_WHAT THIS TASK INVOLVES_
Begin with the first line and repeat exactly through the line containing "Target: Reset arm"; leave every image out.

_RECORDED INFORMATION_
========
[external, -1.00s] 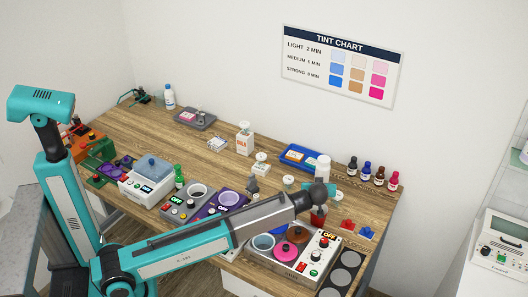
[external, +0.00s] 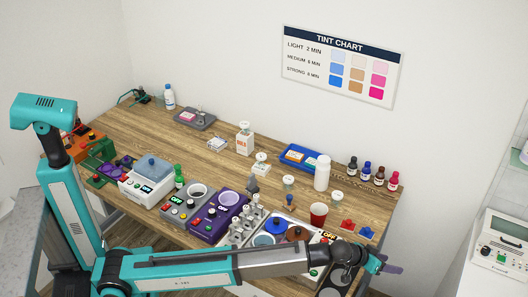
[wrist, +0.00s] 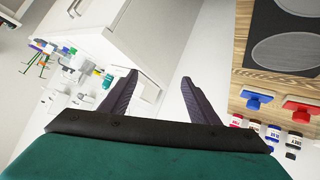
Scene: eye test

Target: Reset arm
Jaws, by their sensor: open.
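My gripper (external: 388,265) is at the end of my outstretched arm, past the right front corner of the wooden table. My arm lies low across the front of the table and hides part of the white multi-pot unit.
On the wooden table (external: 225,162) stand a red cup (external: 318,214), a white bottle (external: 322,173), a blue tray (external: 290,163) and a purple heater (external: 213,222). Red and blue clips show close by in the wrist view. A white machine (external: 495,240) stands at right.
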========
_THE RESPONSE_
[external, -1.00s] 
[external, +0.00s] 
[wrist, +0.00s] 
Scene: eye test

Target: Reset arm

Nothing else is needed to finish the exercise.